Soloist Ashton Edwards’ Hues of You opened the show with a speedy troupe that included some notable standouts including Max Howard, Ayana Stampley and Christopher Karhunen, who I last saw in the title role of Jessica Lang’s Momotaro. It was fascinating to see how Edwards channeled their youthful energy into their own highly technical movement style.
Luther DeMyer and the married duo of Elle Macy and Dylan Wald delivered two more beautifully danced and very somber works. DeMyer’s For the end of time featured a live performance of Olivier Messiaen’s 1940-41 Quartet for the End of time, performed by cellist Emily Hu and Christina Siemens on piano.
Macy and Wald’s To Echo was accompanied by an original score by Michael Wall, and the six dancers, wearing shades of gray, were both subdued and elegant.
Leah Terada’s compelling trio from colors of sun and steel also boasted an original score, this one written and performed by Matthias Loibner. Like the Macy/Wald ballet, it followed DeMyer’s work with slow, somber tones along with some beautiful dancing. With its intricate choreography for arms and hands, Terada’s trio was an apt reflection of Terada’s own dancing, especially the many contemporary works she’s performed both at PNB and as a freelance artist with other Seattle companies.
By the way, Terada, Macy and Wald have all spent many months sidelined by injuries and rehab. All three should be back onstage at the end of this month when PNB opens its last show of the regular season, a salute to choreographer-in-residence Jessica Lang.
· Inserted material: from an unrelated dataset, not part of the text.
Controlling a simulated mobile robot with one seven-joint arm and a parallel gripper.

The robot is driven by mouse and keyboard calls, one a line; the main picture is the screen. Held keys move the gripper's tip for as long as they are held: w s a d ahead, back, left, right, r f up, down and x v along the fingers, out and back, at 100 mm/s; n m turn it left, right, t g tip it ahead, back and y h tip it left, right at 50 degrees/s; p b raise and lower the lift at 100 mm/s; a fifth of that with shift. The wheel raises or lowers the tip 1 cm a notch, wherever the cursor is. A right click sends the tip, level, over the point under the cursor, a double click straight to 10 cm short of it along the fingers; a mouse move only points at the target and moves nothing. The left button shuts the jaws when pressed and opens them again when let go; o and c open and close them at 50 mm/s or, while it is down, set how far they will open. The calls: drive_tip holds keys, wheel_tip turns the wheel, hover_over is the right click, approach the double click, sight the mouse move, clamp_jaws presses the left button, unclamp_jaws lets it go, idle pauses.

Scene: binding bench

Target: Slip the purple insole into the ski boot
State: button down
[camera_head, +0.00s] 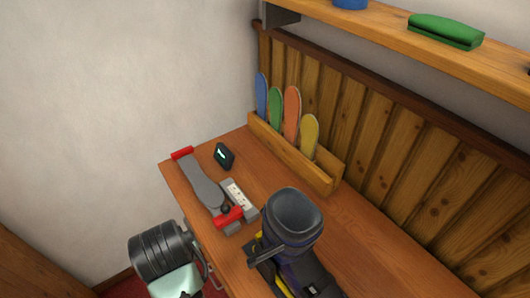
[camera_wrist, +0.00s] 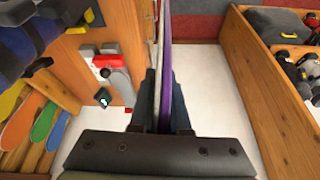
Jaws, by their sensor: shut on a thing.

I’ve now seen at least three of Lily Wills’ pieces in consecutive NEXT STEP programs. I don’t know this artist personally, but I’ve been told that each of her very lyrical, almost whimsical, dances accurately reflects Wills’ own sunny personality. Her Vignettes were most definitely a change of pace from the earlier pieces on the bill.
The NEXT STEP finale, Hughes’ PUSH, was also an apt expression of the choreographer’s almost fierce, independent stage presence. In this case, PD student Ruthie Akin seized the stage in what felt like a reflection of Hughes’ almost swashbuckling style. This work put the exclamation point on the NEXT STEP program.
We audience members don’t always get a chance to see the PDs, especially in as intimate a setting as PNB’s Studio C. If you are one dancer among a flock of swans, your job is to blend in with the flock by not distinguishing yourself. Utility players, as I said. The trick for these young artists is to stand out just enough to catch the eyes of current Artistic Director Peter Boal and his associate Kiyon Ross.

This was the first year in recent memory that PNB presented NEXT STEP in Studio C, normally the ballet company’s main rehearsal space. Black curtains and screens blocked windows and provided makeshift wings for the dancers. We didn’t get the wizardry of lighting design or other fancy stagecraft, the way we have in past performances at McCaw Hall or On the Boards. But our proximity to the dancers and the company members were excellent trade-offs. And it’s always an enticing game to watch the PDs and wonder what the future holds for them.
PNB may hire only a small number of PDs each year to fill the ranks of its corps de ballet. And we may never see how the PNB dancers’ choreographic ambitions evolve. But as the years go on, I’m so happy to watch work by former PDs like Edwards and Hughes appear on the NEXT STEP programs. And to get a chance to track the professional careers of the young artists who are yet to come.